MITCH: Who’s the scary black man? And why’s he drivin’? Carjacking! Carjacking!

ERIC: Head west, or we’ll never make it to Kentucky.

BARACK: Turn left?

MITCH: [singsong] The sun shines bright on my old Kentucky home . . .

ERIC: You always want to turn left.

JOHN: True.

ERIC: I said head west.

BARACK: We’re heading north. And—

ERIC: I know! We need to be heading west to get to Kentucky.

BARACK: You’re kidding, right?

MITCH: [singsong] ‘Tis summer, the Darkies are gay . . .

ERIC: Why can’t you be more cooperative? You know, try to compromise?

BARACK: [shrugs] Fine. Where we going?

JOHN: Well, you’re driving. Isn’t it your job to know?

BARACK: Two minutes ago, we were going to Bellingham.

JOHN: Well, show some leadership.

BARACK: Okay. We’re going to Bellingham, just like we agreed when we started.

ERIC: [muttering] Always trying to make people do things your way.

BARACK: Okay, how ’bout this? You don’t want to follow the original plan. You can’t figure out where we’re supposed to be going. So, pick one and let’s go.

MITCH: [singsong] Weep no more, my lady . . . .

JOHN: [rolls eyes, mutters aside] The fool can’t even make a decision on his own.

ERIC: Kentucky!

BARACK: [sighs] Alright. Kentucky it is.

ERIC: Yay! Gonna get me some Jack Daniels!

BARACK: Um . . . that’s in Tennessee.

JOHN: [tears springing to his eyes] Damn it, man! Why do you always have to be like that?

BARACK: Like what?

ERIC: Angry liberal elitist!

MITCH: [singsong] For the old Kentucky home far away . . . .

ERIC: [angrily] And look, you made him cry.

BARACK: [quietly, irritated] I need a cigarette.

JOHN: You and me both.

ERIC: Wait! Why are you turning?

BARACK: Explain it to him, John?

JOHN: [barking laughter] Like that’ll work.

MITCH: [singsong] They hunt no more for ‘possum and coon . . . .

At a press conference today, congressional Republicans furiously criticized the president’s leadership skills. “You’d think he couldn’t find north on a map,” said Speaker Boehner. “And he can’t make a decision for himself.” Senate Minority Leader McConnell agreed: “He thinks he can carjack the economy and drive it into the ocean.

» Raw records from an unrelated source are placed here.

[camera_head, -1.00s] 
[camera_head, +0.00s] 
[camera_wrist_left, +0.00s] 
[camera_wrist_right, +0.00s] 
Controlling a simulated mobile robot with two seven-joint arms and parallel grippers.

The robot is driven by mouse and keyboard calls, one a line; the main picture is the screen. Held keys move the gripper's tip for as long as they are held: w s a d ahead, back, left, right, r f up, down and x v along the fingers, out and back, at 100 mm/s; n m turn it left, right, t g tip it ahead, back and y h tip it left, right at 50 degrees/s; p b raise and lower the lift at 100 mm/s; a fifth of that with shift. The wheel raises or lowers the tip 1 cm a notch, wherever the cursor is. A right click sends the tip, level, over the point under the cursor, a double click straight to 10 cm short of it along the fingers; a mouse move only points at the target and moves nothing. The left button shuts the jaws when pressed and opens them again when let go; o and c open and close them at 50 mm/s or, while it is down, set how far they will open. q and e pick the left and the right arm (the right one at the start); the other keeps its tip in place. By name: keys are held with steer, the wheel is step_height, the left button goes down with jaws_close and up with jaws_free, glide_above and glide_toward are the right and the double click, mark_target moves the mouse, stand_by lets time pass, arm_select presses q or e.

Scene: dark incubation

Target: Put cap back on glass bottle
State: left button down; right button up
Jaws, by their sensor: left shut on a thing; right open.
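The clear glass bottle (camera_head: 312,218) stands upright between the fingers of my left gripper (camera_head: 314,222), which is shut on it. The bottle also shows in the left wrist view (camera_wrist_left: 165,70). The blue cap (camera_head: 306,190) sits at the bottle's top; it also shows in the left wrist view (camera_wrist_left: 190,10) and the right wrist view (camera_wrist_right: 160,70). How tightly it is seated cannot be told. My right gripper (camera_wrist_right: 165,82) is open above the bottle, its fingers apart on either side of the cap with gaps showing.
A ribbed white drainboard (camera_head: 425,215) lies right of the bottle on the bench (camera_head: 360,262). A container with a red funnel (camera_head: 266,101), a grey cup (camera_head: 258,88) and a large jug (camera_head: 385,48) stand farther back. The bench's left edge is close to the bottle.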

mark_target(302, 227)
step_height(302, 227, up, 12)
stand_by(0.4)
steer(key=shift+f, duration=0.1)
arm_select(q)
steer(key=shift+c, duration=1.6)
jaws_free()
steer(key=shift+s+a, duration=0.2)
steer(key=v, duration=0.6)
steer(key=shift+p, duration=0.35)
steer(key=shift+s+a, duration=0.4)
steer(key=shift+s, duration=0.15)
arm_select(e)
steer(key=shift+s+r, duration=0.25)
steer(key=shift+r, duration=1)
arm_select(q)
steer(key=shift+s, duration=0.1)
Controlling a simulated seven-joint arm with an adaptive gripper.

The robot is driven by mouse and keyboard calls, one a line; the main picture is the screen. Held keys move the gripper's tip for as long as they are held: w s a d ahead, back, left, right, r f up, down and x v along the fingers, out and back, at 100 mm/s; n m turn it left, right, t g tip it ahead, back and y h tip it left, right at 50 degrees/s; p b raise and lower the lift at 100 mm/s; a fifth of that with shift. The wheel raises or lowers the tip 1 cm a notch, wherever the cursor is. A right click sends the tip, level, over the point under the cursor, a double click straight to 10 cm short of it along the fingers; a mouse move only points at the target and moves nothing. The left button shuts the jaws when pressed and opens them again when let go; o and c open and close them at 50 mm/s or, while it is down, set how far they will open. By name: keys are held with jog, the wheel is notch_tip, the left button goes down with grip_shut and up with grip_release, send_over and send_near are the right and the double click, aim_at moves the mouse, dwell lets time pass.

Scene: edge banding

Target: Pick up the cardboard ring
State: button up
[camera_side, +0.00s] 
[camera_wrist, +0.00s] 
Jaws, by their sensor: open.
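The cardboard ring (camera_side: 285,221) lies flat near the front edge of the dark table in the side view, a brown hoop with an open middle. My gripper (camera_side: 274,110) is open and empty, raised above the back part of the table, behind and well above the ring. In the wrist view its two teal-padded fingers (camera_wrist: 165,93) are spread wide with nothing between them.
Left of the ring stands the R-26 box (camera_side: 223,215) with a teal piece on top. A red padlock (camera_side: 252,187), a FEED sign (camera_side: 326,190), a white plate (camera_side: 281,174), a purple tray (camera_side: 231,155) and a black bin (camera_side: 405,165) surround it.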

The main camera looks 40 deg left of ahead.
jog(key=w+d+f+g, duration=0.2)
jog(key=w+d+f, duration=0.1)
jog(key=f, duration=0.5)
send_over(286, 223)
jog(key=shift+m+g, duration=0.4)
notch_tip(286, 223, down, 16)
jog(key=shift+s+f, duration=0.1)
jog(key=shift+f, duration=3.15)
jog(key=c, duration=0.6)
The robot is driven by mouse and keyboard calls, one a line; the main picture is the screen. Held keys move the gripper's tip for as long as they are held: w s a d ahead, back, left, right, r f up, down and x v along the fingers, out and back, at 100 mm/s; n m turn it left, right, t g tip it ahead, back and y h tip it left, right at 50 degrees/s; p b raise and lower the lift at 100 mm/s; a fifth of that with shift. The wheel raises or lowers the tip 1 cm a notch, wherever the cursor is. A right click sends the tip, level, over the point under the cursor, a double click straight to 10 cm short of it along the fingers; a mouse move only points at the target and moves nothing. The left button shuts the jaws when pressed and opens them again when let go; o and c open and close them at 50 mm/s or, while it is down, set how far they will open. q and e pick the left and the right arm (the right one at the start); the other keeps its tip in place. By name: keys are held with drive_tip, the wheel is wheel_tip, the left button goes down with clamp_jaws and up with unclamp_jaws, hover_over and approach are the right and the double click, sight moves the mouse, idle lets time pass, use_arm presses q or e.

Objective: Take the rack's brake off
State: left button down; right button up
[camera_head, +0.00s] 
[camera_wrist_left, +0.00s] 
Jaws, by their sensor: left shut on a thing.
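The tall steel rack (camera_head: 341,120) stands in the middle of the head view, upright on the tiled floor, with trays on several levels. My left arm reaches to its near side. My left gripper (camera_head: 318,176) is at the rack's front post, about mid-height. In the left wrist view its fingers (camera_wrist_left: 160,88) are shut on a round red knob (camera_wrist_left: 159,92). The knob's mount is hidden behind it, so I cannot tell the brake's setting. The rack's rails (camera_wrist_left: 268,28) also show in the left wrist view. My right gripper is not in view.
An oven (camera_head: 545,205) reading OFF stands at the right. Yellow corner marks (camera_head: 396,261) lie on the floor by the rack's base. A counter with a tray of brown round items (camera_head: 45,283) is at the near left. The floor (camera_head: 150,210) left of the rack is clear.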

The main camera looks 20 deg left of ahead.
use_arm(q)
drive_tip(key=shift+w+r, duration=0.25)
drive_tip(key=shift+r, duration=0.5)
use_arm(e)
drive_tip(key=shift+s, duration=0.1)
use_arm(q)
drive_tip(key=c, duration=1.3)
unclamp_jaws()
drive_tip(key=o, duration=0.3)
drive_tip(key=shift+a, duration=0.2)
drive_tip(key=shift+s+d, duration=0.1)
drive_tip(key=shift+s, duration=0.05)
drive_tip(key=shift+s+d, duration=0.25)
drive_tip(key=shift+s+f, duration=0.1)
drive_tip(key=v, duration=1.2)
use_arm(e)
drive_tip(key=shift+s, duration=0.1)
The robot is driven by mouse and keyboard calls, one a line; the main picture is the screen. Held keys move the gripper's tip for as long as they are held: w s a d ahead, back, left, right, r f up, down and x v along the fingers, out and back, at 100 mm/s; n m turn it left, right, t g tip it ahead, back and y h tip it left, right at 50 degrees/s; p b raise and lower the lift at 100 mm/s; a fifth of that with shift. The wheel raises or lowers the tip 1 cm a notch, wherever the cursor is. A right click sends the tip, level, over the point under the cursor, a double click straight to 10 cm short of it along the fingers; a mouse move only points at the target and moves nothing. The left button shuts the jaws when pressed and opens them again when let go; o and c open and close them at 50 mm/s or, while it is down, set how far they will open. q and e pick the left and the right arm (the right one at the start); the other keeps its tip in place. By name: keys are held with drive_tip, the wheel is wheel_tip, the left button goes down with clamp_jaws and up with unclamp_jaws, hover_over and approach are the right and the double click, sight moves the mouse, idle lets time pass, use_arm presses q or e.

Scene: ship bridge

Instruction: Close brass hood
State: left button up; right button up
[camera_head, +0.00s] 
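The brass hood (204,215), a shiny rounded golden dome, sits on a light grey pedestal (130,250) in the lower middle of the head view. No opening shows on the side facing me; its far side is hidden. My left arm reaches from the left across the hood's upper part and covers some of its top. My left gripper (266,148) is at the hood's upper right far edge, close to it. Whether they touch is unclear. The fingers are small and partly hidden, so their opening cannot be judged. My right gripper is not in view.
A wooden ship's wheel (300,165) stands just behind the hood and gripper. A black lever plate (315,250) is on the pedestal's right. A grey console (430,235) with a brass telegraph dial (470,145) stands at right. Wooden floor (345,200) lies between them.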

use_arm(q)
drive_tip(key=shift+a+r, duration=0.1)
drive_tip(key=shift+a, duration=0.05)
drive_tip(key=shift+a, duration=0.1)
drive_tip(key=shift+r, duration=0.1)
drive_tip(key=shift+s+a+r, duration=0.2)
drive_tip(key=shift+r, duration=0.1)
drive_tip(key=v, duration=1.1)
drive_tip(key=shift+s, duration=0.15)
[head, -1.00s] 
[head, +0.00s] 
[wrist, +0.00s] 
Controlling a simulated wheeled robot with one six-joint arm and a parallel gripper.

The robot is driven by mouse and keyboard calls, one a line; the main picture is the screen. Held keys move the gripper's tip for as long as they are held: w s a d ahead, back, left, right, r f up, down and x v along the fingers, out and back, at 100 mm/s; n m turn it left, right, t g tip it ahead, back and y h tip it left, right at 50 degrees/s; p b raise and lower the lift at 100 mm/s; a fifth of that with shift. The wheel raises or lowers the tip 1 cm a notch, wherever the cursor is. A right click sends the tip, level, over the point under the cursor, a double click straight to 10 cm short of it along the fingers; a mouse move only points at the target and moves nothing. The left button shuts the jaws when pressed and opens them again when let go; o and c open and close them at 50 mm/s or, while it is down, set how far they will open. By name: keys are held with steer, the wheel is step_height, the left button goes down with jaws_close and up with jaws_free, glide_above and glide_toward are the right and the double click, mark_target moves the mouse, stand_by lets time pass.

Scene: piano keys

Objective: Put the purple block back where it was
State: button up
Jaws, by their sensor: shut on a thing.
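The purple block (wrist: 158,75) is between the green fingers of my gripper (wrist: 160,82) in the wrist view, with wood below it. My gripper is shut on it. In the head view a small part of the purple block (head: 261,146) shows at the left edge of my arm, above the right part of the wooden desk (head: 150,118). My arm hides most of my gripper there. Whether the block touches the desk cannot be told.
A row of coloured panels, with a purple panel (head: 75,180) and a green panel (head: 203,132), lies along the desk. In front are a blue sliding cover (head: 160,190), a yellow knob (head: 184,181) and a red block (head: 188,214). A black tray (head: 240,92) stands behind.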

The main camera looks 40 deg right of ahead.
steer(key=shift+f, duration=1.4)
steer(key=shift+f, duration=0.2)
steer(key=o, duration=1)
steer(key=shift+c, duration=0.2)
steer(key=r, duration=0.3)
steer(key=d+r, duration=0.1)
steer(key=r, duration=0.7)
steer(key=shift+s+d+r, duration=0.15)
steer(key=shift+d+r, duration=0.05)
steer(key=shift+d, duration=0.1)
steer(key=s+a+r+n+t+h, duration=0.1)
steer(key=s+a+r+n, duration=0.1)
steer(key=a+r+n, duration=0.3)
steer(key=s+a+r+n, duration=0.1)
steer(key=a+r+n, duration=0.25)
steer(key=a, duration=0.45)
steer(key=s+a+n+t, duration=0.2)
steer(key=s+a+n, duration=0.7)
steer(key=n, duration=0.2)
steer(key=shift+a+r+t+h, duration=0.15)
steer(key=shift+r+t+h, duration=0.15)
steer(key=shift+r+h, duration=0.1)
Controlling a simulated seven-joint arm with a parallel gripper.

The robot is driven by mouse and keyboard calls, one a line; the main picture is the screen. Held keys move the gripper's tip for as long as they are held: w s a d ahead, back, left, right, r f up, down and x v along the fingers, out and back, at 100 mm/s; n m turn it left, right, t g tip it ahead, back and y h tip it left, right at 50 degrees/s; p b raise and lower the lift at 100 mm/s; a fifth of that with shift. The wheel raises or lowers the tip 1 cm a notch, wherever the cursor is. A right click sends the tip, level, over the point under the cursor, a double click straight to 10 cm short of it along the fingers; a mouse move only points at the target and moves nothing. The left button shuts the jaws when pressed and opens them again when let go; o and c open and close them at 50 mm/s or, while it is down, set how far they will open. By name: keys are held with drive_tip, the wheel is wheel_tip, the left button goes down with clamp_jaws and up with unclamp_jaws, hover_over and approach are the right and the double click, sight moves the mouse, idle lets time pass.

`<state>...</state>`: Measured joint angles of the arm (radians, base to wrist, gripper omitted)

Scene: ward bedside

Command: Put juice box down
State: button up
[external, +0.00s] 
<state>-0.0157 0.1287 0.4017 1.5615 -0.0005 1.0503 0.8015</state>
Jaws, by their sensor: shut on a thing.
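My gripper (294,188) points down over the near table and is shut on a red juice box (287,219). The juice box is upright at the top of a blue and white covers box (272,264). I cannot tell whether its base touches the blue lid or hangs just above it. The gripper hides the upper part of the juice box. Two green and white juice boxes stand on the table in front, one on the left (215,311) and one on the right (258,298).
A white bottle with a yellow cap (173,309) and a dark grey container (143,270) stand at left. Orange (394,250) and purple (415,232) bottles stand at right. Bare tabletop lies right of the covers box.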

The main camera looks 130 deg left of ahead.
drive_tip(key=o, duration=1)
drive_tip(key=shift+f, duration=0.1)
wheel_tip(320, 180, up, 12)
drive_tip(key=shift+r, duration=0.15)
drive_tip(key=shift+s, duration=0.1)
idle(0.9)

Well, we won’t let him.” House Majority leader Cantor added, “He can’t compromise with anyone, always trying to take his elitist attitude and shove it down your throat. Yeah, like Tennessee is in Kentucky.”

It is, I suppose, a drawn-out setup for such a weak punch line, but therein lies the problem. I mean, come on:

House Speaker John Boehner (R-Ohio), two months ago:

Republicans’ efforts to undo President Barack Obama’s health care reform law appear to have come to an end, as House Speaker John Boehner described it Thursday as the “law of the land.”

In an interview with ABC News, the nation’s top elected Republican seemed to indicate that Congress wouldn’t engage in the type of repeated repeal votes the way it had in the past two years.

House Speaker John Boehner (R-Ohio), three days ago:

“This week, the House passed Republicans’ balanced budget that fully repeals and defunds ObamaCare to protect families, workers and seniors from its devastating consequences. The House will continue working to scrap the law in its entirety. . . .”

Note the amount of time that’s elapsed: we’re not talking about Boehner changing his mind over the course of three years; we’re talking about taking wildly different positions over two months. In January, the Affordable Care Act is the “law of the land,” and Congress has better things to do than to waste time trying to repeal a law that isn’t going anywhere. And in March, Boehner reversed course entirely—congressional Republicans have already voted several dozen times to repeal the reform law, and the Speaker sees no reason to become more constructive now.

It’s one thing to say you can’t make this stuff up. But it is also fair to wish for a better show.